Embedding the dict may be an option, but it's far from ideal as it would introduce a manual dependency, increase the weight of my package and make upgrades a complex process.

I would rather have a pure pip option which does not require symlinks.

Cheers,

Alex

alexcombessie commented 3 years ago

Hi @sorami @t-yamamura,

Happy new year!

I am writing to know if you have any update on the topic. Specifically, I am referring to

pip install sudachipy[] (...) without needing to symlink

Cheers,

Alex

t-yamamura commented 3 years ago

Hi @alexcombessie,

Happy new year!

I would like to change the current dictionary linking mechanism using symlinks into other ways.
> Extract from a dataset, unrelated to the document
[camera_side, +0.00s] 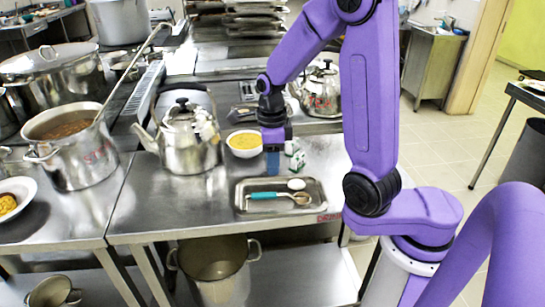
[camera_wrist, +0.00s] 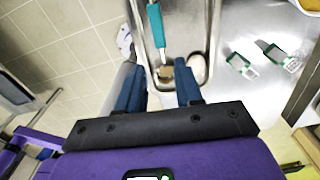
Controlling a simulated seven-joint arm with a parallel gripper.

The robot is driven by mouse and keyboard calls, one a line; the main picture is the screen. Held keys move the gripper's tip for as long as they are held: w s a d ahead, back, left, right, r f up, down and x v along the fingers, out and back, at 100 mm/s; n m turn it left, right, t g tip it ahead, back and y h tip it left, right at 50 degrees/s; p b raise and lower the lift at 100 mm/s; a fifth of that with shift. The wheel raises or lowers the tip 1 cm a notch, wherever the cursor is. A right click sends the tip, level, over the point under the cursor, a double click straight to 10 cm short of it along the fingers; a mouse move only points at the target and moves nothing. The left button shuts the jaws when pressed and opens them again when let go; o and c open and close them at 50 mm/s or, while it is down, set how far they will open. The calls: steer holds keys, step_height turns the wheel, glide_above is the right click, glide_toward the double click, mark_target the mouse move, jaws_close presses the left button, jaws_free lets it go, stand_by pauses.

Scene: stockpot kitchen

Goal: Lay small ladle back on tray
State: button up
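The small ladle, with a teal handle (camera_side: 264,195) and a brownish bowl (camera_side: 302,198), lies in the shallow metal tray (camera_side: 240,208) on the steel table. In the wrist view its handle (camera_wrist: 155,26) runs up the picture, with its bowl (camera_wrist: 166,73) near the fingers. My gripper (camera_side: 272,172) points down above the back of the tray. In the wrist view my gripper (camera_wrist: 160,78) has its two blue fingers apart with nothing held between them. A small round white thing (camera_side: 296,184) lies in the tray beside the ladle's bowl.
A bowl of yellow food (camera_side: 244,143) and green-white cartons (camera_side: 293,153) stand behind the tray. A kettle (camera_side: 188,138) stands to the left, and a stockpot (camera_side: 75,155) farther left has a long ladle leaning in it. The table left of the tray is bare.

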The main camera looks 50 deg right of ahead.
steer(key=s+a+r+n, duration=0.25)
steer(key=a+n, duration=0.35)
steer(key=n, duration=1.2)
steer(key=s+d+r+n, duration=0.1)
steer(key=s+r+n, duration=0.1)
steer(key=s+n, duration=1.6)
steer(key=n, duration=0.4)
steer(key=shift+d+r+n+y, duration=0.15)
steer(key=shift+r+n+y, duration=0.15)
Currently, I am investigating the best way to link sudachidict, such as pip option.

alexcombessie commented 3 years ago

Thanks!

alexcombessie commented 3 years ago

Hi,

Any update on the subject?

Thanks,

Alex

curt-mitch commented 3 years ago

Hi, I am also experiencing this issue would be interested in an update.

Thank you!

alexcombessie commented 3 years ago

Hi,

Sorry for following up on the topic. Is there any chance this may be addressed this year?

As I mentioned, this issue is blocking any integration with sudachipy in my Python application, so no Japanese support 😞

I appreciate again the work you are doing here, and wish you well.

Alex

t-yamamura commented 3 years ago

Hi,

I am planning to change the current dictionary linking mechanism. It's because it might often cause a permission error.

I think required features for connecting SudachiPy with SudachiDict are as follows:

Therefore, I'm going to use sudachi.json instead of symlink . sudachi.json has the dictionary path option, systemDict. So, SudchiPy can select the system dictionary path by overwriting systemDict. I think this change will avoid permission errors.

I guess I can take care of this issue from next week.

If you have any ideas or suggestions please comment.